→ Stored data
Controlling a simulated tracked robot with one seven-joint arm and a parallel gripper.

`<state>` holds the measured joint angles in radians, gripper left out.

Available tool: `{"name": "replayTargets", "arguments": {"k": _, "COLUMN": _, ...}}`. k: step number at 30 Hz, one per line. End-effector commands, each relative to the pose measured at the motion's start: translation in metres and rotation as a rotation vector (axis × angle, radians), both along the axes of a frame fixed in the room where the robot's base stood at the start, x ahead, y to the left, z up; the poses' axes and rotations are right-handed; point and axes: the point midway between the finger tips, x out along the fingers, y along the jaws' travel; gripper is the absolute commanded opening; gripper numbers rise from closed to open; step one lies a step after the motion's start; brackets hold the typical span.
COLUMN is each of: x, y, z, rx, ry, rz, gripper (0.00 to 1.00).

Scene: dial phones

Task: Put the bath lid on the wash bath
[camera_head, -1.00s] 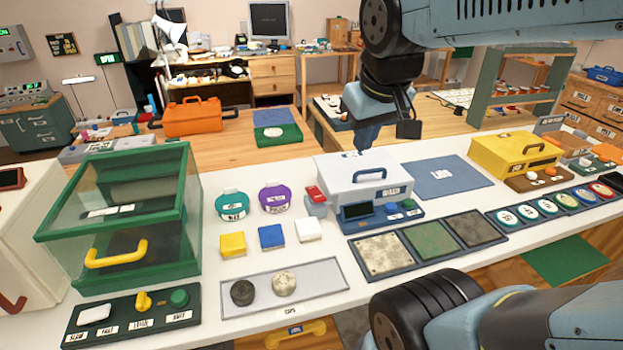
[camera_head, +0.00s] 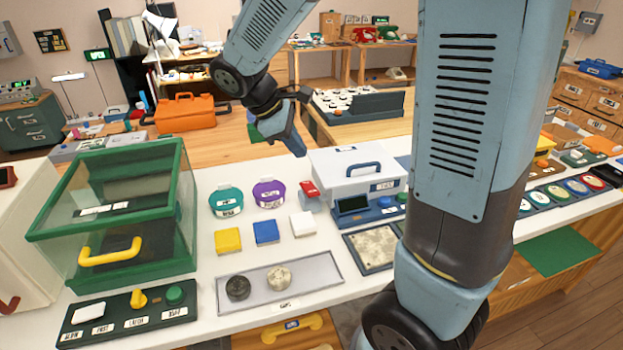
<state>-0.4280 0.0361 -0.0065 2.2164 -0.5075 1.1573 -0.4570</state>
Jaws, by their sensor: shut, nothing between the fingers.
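The wash bath (camera_head: 338,187) is a white box with a blue front unit, standing mid-table. The white bath lid (camera_head: 340,162), with a blue handle, lies on top of it and looks level. I cannot see whether its far edge is fully seated. My gripper (camera_head: 298,148) is shut and empty. In the picture it is just above and left of the lid's back left corner, apart from the handle.
A green glass-sided case (camera_head: 120,215) stands at the left. Teal (camera_head: 226,201) and purple (camera_head: 269,193) round pieces lie left of the bath. A grey tray (camera_head: 315,272) is in front. My arm hides much of the right side, including most of the blue lid mat.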

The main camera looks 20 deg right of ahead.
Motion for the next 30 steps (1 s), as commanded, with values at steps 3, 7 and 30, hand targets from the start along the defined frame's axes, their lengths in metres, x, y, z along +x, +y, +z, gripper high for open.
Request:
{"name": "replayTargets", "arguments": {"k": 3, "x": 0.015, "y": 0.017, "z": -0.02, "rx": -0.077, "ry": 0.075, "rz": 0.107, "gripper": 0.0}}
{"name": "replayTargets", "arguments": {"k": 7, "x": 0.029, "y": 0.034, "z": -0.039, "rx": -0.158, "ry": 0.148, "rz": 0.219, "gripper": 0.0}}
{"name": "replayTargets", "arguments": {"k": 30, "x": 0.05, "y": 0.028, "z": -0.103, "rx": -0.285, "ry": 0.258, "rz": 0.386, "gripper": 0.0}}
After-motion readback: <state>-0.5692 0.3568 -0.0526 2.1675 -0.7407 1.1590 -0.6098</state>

→ Short problem
Set down, exactly as written, each line of the data from its opening line through the one containing "gripper left out.". Output nothing more.

→ Reply
Controlling a simulated tracked robot with one seven-joint arm and a parallel gripper.

`<state>` holds the measured joint angles in radians, gripper left out.

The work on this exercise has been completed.